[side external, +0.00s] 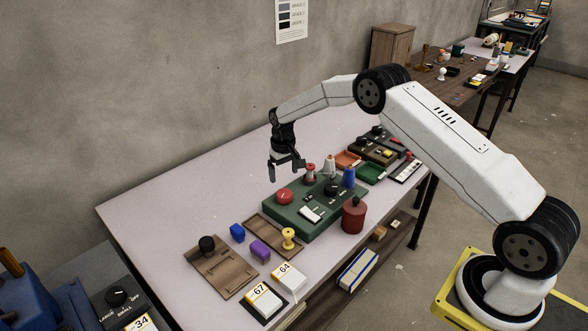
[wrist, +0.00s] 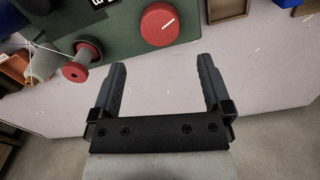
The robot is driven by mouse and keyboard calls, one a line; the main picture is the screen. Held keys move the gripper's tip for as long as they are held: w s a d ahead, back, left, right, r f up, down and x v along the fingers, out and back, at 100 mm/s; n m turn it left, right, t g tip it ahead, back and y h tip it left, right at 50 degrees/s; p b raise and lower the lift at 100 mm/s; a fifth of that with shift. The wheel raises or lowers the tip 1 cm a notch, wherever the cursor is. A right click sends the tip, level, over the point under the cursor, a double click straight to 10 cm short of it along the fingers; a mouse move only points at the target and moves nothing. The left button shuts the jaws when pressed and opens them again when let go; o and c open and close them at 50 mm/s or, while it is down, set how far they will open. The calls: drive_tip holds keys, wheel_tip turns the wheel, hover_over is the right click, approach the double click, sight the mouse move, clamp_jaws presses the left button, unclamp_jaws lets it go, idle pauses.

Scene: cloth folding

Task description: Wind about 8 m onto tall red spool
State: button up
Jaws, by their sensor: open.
· · · · ·
* _DO THIS_: Which lines above hold the word "button"? Copy each of them.

* _EXERCISE OUTPUT_:
The robot is driven by mouse and keyboard calls, one a line; the main picture is the screen. Held keys move the gripper's tip for as long as they are held: w s a d ahead, back, left, right, r f up, down and x v along the fingers, out and back, at 100 mm/s; n m turn it left, right, t g tip it ahead, back and y h tip it left, right at 50 degrees/s; p b raise and lower the lift at 100 mm/s; a fifth of that with shift. The wheel raises or lowers the tip 1 cm a notch, wherever the cursor is. A right click sends the tip, level, over the point under the cursor, a double click straight to 10 cm short of it along the fingers; a mouse move only points at the target and moves nothing. The left button shuts the jaws when pressed and opens them again when let go; o and c open and close them at 50 mm/s or, while it is down, set how far they will open. The calls: drive_tip holds keys, wheel_tip turns the wheel, hover_over is the right click, approach the double click, sight the mouse move, clamp_jaws presses the left button, unclamp_jaws lets it go, idle pauses.
State: button up

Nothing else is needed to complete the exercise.